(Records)
=-=-=-=-=
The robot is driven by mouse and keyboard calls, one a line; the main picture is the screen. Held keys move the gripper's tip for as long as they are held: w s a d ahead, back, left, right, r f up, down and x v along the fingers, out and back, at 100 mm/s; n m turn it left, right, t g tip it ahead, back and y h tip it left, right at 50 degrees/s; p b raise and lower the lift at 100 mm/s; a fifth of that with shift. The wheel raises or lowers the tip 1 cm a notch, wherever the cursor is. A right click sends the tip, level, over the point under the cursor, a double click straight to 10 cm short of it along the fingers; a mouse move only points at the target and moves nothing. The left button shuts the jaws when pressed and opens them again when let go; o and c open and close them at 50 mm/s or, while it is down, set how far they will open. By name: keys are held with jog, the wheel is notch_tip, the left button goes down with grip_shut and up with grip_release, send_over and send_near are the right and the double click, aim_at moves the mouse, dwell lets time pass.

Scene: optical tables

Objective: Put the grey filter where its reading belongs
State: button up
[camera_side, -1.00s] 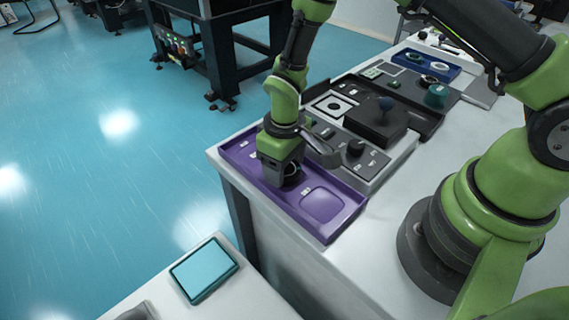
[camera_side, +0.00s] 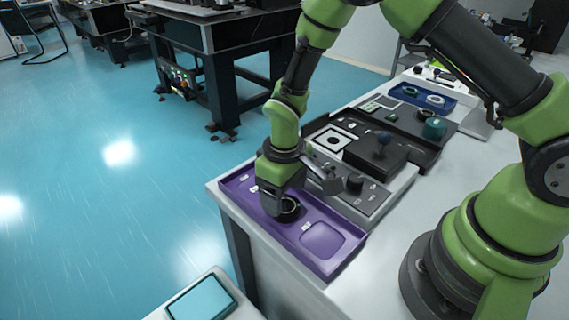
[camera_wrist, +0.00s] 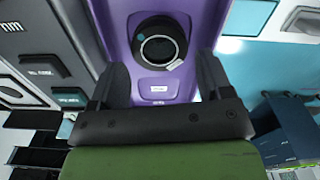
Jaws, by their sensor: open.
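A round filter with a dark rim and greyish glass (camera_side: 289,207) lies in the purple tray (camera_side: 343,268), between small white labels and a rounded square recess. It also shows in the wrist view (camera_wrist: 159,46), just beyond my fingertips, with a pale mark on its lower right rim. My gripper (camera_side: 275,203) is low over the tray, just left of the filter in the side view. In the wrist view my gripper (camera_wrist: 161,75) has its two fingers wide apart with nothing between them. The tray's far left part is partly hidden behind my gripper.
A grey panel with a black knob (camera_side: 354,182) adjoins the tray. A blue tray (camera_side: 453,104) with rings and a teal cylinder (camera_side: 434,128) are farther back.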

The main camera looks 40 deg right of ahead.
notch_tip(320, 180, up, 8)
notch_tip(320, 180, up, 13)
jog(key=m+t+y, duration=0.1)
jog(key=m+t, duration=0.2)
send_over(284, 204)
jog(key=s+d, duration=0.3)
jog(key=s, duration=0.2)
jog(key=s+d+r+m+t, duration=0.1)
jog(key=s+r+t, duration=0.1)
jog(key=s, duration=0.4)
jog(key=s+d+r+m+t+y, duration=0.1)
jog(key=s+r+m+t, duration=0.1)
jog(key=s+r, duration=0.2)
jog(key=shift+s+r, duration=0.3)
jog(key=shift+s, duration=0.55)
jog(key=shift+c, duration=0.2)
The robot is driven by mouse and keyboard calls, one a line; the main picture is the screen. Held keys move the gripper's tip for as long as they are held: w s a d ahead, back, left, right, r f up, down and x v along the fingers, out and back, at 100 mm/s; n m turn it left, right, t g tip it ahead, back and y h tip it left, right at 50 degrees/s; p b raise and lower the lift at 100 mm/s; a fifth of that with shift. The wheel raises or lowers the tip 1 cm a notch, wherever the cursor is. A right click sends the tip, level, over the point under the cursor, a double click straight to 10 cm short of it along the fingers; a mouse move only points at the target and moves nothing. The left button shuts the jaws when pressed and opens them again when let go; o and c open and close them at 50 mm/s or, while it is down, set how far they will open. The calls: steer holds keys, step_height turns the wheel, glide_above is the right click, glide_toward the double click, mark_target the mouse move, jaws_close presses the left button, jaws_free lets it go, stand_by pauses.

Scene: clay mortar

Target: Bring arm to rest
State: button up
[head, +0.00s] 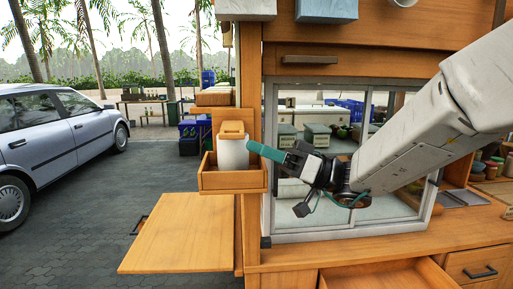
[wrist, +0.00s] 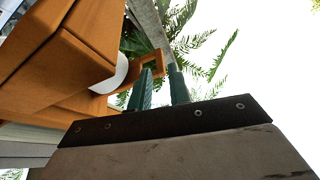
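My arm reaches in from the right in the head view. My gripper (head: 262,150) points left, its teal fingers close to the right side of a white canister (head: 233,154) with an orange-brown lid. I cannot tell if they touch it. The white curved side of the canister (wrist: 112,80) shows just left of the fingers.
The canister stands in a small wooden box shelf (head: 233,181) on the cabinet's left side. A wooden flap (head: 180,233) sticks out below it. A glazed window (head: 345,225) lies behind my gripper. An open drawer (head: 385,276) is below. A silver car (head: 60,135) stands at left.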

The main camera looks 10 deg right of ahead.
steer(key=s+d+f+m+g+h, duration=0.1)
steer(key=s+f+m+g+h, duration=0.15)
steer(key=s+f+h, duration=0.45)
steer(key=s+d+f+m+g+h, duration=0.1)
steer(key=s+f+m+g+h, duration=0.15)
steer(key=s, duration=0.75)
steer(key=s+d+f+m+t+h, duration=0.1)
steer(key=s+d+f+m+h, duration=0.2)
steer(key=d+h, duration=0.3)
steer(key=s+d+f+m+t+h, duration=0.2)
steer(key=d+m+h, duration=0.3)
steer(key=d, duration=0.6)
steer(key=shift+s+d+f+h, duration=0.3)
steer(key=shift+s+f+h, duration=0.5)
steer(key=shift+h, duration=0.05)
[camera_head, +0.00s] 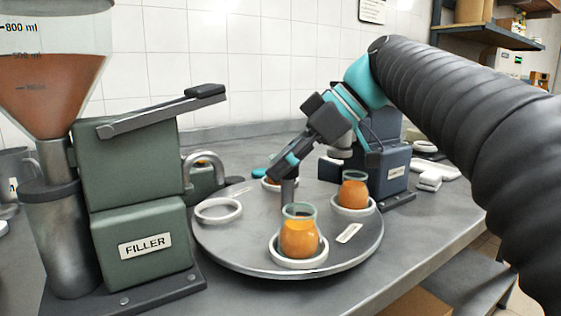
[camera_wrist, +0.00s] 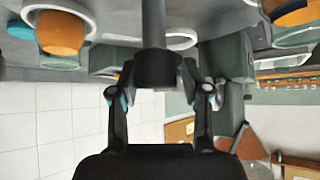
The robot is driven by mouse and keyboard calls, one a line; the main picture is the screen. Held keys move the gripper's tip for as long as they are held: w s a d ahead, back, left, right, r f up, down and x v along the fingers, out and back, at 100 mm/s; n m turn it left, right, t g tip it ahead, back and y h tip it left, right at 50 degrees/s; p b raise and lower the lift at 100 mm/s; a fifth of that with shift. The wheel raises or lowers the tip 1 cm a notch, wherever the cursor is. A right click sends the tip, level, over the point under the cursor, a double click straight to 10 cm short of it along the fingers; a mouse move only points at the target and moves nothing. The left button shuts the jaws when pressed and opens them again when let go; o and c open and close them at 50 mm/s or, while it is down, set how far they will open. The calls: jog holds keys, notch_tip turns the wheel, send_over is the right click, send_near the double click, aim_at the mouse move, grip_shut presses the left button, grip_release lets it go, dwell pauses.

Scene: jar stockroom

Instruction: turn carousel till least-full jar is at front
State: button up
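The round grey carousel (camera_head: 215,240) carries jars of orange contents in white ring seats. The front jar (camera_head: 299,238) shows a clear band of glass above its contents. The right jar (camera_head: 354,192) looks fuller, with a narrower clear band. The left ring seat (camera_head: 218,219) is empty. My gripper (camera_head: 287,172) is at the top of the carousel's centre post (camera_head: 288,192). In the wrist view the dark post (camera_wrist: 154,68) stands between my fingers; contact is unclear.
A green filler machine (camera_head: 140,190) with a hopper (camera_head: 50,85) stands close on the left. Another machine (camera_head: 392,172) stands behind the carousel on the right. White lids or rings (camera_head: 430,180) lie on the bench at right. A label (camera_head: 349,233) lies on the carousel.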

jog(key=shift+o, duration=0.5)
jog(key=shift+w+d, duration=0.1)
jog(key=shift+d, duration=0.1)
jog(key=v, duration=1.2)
=-=-=-=-=
> [WORK TO COMPLETE]: Show all lines above holding "Scene".

> [ANSWER TO THIS TASK]:
Scene: optical tables
Scene: clay mortar
Scene: jar stockroom

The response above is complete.